His words in our text were spoken to Peter, who tried to rely on his own strength and power later that same night. “Though they all fall away because of you, I will never fall away,” Peter said, only hours before he denied knowing Jesus three times (Matt. 26:33).
His words in our text are spoken to you … you who are not sure whether you are bearing fruit … you who wish to hide in shame because of your sin … you who have denied your Lord in your sinful words and thoughts and deeds. But you are forgiven and cleansed by the Risen Christ. “His life [was] taken away” (Acts 8:33) so that your sins would be taken away. Jesus was “cut off” (Is. 53:8; Jer. 11:19; Dan. 9:26), pruned, purged, so that you could be connected to God in Christ.
And then, you are made to be a productive branch. “Whoever abides in me and I in him, he it is that bears much fruit, for apart from me you can do nothing,” Jesus said. You are a branch connected to the vine, and his life courses through you to produce the fruit of the Spirit and good works that serve your neighbor.

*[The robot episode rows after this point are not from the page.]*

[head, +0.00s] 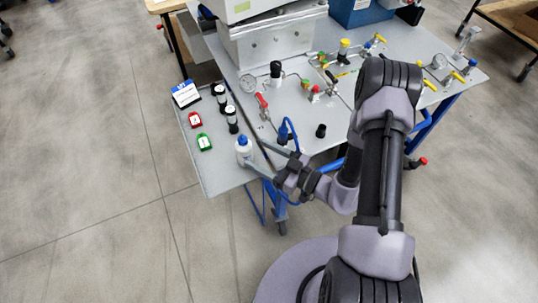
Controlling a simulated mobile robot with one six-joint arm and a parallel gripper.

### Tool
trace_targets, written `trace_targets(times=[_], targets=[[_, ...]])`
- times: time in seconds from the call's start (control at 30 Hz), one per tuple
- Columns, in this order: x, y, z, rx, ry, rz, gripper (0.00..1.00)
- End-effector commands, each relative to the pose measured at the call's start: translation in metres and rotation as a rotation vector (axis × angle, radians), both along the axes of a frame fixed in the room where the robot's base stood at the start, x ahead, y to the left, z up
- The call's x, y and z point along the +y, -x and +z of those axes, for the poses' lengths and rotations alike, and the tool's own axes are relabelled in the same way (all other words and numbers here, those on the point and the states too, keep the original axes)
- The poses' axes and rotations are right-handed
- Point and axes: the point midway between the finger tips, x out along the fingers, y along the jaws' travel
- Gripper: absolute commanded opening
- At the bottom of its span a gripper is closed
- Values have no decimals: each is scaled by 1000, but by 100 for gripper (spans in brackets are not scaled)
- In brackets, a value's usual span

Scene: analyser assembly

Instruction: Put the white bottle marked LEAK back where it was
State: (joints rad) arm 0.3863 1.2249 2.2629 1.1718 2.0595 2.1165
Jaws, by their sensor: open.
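A white bottle with a blue cap (243,149) stands upright near the front left edge of the grey table (222,180). Its marking is too small to read. My gripper (260,158) is at the table's front edge, just right of the bottle. Its jaws are open and its fingers point left towards the bottle's body. I cannot tell whether the fingertips touch the bottle or reach around it.
A red tag (195,120), a green tag (204,142) and a blue-and-white sign (185,94) are at the left. A blue-topped item (283,133) stands right of the bottle. Valves and fittings crowd the back.

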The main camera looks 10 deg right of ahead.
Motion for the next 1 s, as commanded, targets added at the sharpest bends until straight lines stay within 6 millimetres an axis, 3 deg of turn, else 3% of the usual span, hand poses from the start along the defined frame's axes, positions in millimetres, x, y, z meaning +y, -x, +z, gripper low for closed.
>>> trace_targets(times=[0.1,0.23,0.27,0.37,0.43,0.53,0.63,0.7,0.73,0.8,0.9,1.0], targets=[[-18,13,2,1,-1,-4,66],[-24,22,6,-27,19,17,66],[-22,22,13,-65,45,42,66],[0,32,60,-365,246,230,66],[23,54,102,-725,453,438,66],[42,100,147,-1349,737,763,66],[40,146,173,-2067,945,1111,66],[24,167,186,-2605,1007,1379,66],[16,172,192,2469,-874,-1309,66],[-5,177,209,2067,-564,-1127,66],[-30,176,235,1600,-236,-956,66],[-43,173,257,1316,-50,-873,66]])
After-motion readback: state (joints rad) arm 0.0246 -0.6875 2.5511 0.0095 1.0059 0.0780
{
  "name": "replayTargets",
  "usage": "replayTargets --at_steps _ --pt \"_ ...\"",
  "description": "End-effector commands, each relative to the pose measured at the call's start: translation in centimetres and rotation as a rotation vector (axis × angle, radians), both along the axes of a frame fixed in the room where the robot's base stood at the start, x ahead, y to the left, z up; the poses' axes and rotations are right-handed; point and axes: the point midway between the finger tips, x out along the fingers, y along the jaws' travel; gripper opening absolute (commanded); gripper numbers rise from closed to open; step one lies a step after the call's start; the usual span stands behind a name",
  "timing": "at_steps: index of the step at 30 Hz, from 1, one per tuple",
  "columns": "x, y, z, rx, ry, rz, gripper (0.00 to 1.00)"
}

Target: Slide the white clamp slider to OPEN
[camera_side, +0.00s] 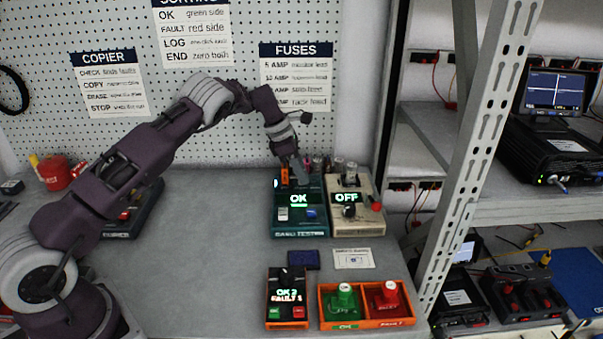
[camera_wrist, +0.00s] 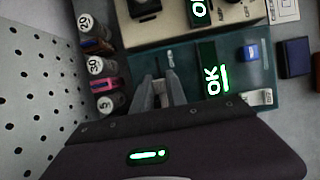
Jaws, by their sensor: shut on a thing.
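The teal bank tester (camera_side: 301,234) stands at the back of the bench, its screen reading OK in green; it also shows in the wrist view (camera_wrist: 226,52). My gripper (camera_side: 301,178) reaches down onto the rear part of the tester. In the wrist view, its grey fingers (camera_wrist: 162,84) are close together over the tester, beside a small white label. They are shut on a small part there, apparently the clamp slider, which the fingers mostly hide. I cannot read the slider's position. A white switch (camera_side: 283,214) and a blue button (camera_side: 311,213) sit on the tester's front.
A cream unit reading OFF (camera_side: 365,219) stands right beside the tester. Numbered fuses (camera_wrist: 96,66) stand close to my fingers, near the pegboard (camera_wrist: 30,100). An orange tray (camera_side: 367,325) and a small counter box (camera_side: 287,300) are in front. The bench's left middle is clear.

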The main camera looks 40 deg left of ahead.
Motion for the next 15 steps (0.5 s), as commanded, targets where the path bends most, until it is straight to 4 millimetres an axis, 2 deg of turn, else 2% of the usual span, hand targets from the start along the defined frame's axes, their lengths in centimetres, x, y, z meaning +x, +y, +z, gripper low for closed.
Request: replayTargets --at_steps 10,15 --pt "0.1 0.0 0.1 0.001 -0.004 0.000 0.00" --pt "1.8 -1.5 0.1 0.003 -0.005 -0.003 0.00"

Remain connected to Christ in Word and Sacrament and he will produce good works. He will produce in you a life of confident prayer, a life of evident discipleship, and a life that gives glory to God. “If you abide in my words and my words abide in you,” Jesus said, “ask whatever you wish, and it will be done for you.” That’s an amazing promise. But it’s not about just simply getting whatever you want. It’s about having your life conformed to God’s word and will, and this will be reflected in your prayers. Then, when you ask according to God’s word and will, you can be confident that “it will be done for you.” So pray that his fruit will be produced in you. That’s his will. Pray that you will prove to be Christ’s disciples. That’s his will. Pray that the Father’s glory would shine through you and the fruit that you bear. That’s his will. And “it will be done for you.”
Abide in Jesus, the True Vine, who died and rose for you. Trust that the Vinedresser, God the Father, knows what’s best for you. You have been planted, pruned, and made to be productive branches in God’s Vineyard.